Cinema com Rapadura

OPINIÃO   domingo, 09 de junho de 2019

The Perfection (Netflix, 2018): nada é o que parece

Busca pela perfeição, empatia e muito girl power são os temas do mais novo thriller gore bizarro da Netflix.

O terror e o suspense não convencionais têm ganhado nossa atenção a cada dia, seja atraindo pelas bizarrices de seus personagens ou pela excentricidade de suas histórias. Alguns trabalham isso de forma sutil como “Corra!” e “The Invitation”, assim como “The Perfection”, uma produção da Netflix. Coincidentemente este suspense traz a mesma “vilã” do filme de Jordan Peele e, quando o primeiro trailer foi revelado, muito se discutiu sobre a proximidade nas narrativas e da personagem. O que podemos afirmar logo de cara é que apesar da qualidade desta produção ser bem inferior às duas citadas anteriormente, nada é o que parece aqui.

Charlotte (Allison Williams, da série “Girls”) é uma violoncelista fantástica e estuda numa das melhores e mais conceituadas escolas de música, mas tem o sonho interrompido quando sua mãe fica doente, fazendo com que ela retorne para casa.  Ao sair da escola, acaba tendo o posto de musicista prodígio tomado por Lizzie (Logan Browning, da série “Dear White People”), que possui um talento similar ao dela. Após a morte da mãe e a convite de seus antigos professores, Charlotte vai à Xangai acompanhar um recrutamento de possíveis candidatas, quando conhece Lizzie e acaba se envolvendo com ela. A química é latente, assim como a tensão sexual entre as duas, e a direção de Richard Shepard (“A Caçada”) cria um vínculo quase imediato, cercado de olhares expressivos.

À medida que o tempo passa, as motivações que antes eram confusas vão se tornando mais claras. As verdadeiras intenções de Charlotte para com Lizzie envolvem inveja, ciúmes e rejeição, algo que superficialmente funciona e deixa o primeiro ato com cara de um filme realmente assustador. A câmera em primeiro plano usada e alternada entre ambas é eficiente e conota uma sensação de insegurança, ao mesmo tempo que transmite observação. A divisão em capítulos deixa a obra mais dinâmica ao intercalar com flashbacks rápidos, mas bastante precisos.

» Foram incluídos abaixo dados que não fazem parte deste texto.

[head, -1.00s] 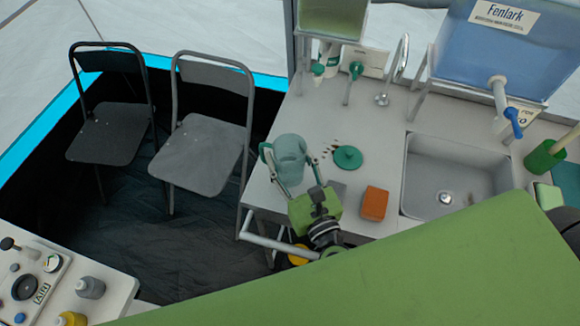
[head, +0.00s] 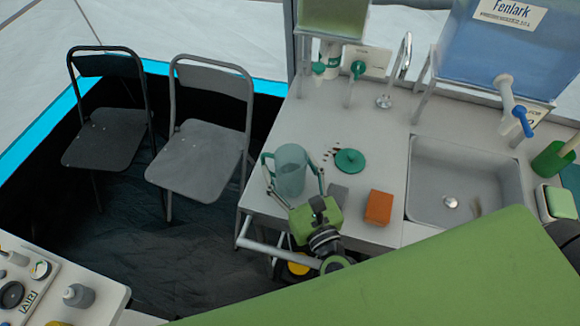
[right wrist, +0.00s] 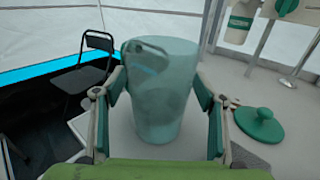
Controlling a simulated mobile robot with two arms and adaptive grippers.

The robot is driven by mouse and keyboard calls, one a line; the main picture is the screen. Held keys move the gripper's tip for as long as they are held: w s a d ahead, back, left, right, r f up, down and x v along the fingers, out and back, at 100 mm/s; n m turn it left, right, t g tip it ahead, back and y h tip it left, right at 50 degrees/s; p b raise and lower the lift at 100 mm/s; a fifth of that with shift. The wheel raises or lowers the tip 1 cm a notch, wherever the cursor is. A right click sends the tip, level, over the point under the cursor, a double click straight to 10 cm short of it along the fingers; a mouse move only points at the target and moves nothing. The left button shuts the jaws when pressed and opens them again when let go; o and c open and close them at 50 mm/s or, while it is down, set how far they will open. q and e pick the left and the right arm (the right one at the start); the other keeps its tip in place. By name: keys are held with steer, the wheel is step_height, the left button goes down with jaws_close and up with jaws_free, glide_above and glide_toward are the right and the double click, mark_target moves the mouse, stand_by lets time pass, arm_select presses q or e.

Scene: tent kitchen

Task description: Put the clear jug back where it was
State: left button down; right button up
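The clear jug (head: 290,172) is greenish, see-through and lidless. It stands upright near the left end of the counter, its handle to the left. In the right wrist view the jug (right wrist: 163,95) fills the middle, between my fingers. My right gripper (head: 295,180) is open around it, a finger on each side. A gap shows beside the right finger in the head view; whether the left finger touches is hard to tell. A round green lid (head: 350,161) lies on the counter to the right. My left gripper is not in view.
Small dark bits lie beside the lid. The counter behind the jug is clear.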

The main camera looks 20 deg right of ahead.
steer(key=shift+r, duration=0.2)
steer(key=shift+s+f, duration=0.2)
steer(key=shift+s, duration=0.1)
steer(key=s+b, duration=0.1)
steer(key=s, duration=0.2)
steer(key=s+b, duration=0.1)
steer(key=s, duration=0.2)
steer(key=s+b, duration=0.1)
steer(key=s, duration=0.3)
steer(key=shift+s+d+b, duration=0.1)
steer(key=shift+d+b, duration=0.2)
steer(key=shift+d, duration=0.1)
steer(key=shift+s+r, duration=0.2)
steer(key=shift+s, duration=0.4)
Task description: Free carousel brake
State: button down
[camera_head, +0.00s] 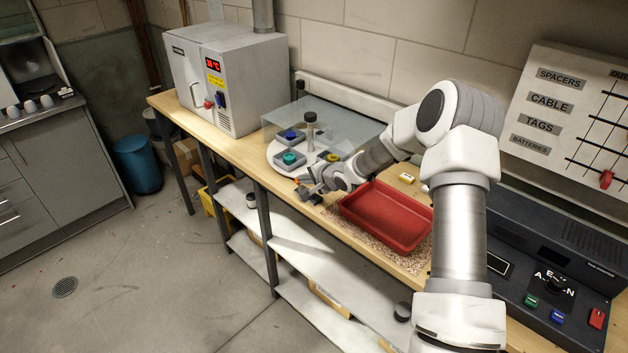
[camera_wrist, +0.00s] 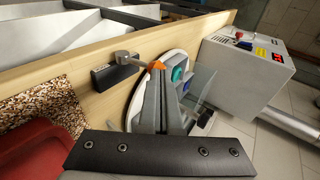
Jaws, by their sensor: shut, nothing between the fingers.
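The carousel is a white round disc (camera_head: 310,162) on the bench, with grey bins holding teal, blue and yellow pieces. Its rim (camera_wrist: 134,106) also shows in the wrist view. The brake looks to be a grey lever with an orange tip (camera_wrist: 155,66), pivoting on a black block (camera_wrist: 113,75) beside the disc. The lever points toward the disc, its tip close to the rim. My gripper (camera_wrist: 160,84) is shut and empty, its fingertips right by the orange tip. I cannot tell whether they touch. In the head view my gripper (camera_head: 309,191) hides most of the brake.
A clear cover (camera_head: 340,118) stands over the back of the carousel. A red tray (camera_head: 385,215) on a speckled mat lies to the right. A grey oven-like box (camera_head: 225,75) stands to the left. A dark control panel (camera_head: 545,270) is at the far right.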

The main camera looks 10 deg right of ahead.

O trabalho da dupla de atrizes é soberbo e esconde muito bem seus reais propósitos dentro da trama. É possível traçar um paralelo da situação de Lizzie em determinado momento com a mãe de Charlotte. Um sentimento de cuidado e culpa que vai deixando a situação cada vez mais desesperadora, ao mesmo tempo em que faz uma crítica a ricos excêntricos que descem de seus pedestais para ter uma experiência de autodescoberta. Pistas vão sendo deixadas e, apesar de o recurso visual utilizado para explicar tudo ser um pouco ultrapassado e até preguiçoso, isso funciona graças à tensão gerada.

Tamanha insanidade, unida à tão sonhada busca pela perfeição, revela uma relação abusiva e assediadora, repleta de uma disputa irracional de egos. Expectativas são subvertidas e, apesar de a parte final ser um tanto quanto previsível, sua bizarrice assusta até aqueles mais acostumados com o gênero. Trabalhando traumas do passado, “The Perfection” cativa pela curiosidade à medida que seus atos revelam os segredos mais obscuros, mostrando a obsessão presente no cenário musical. O espectador é tão inserido numa atmosfera fantasiosa e realista, que 90 minutos não parecem suficientes para tamanha loucura.